■ AIM OF THE TASK ■
Can you transcribe every line exactly and leave the pictures behind?

■ DATA SEGMENT ■
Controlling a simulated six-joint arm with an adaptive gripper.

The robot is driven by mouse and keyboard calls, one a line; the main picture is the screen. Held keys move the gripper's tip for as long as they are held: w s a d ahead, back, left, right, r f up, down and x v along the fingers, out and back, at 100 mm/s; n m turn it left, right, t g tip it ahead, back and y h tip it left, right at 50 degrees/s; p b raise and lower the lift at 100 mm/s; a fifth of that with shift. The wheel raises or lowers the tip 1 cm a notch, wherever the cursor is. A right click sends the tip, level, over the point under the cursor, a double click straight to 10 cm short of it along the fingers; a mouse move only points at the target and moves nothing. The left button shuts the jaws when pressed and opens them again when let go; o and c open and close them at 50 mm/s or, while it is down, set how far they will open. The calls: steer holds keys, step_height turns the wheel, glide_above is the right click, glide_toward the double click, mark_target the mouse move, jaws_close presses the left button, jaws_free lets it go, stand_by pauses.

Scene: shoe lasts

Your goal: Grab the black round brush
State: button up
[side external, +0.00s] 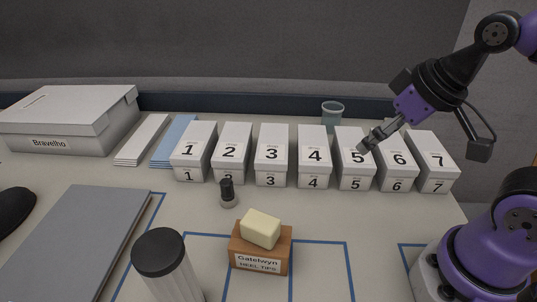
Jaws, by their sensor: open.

■ THE RESULT ■
Controlling a simulated six-joint arm with an adaptive gripper.

The robot is driven by mouse and keyboard calls, one a line; the main picture is the screen. Held keys move the gripper's tip for as long as they are held: w s a d ahead, back, left, right, r f up, down and x v along the fingers, out and back, at 100 mm/s; n m turn it left, right, t g tip it ahead, back and y h tip it left, right at 50 degrees/s; p b raise and lower the lift at 100 mm/s; a fifth of that with shift. The wheel raises or lowers the tip 1 cm a notch, wherever the cursor is. A right click sends the tip, level, over the point under the cursor, a double click straight to 10 cm short of it along the fingers; a mouse move only points at the target and moves nothing. The left button shuts the jaws when pressed and opens them again when let go; o and c open and close them at 50 mm/s or, while it is down, set how far they will open. The calls: steer holds keys, step_height turns the wheel, glide_above is the right click, glide_toward the double click, mark_target the mouse move, jaws_close presses the left button, jaws_free lets it go, stand_by pauses.

Scene: shoe lasts

Your goal: Grab the black round brush
State: button up
[side external, +0.00s] 
Jaws, by their sensor: open.

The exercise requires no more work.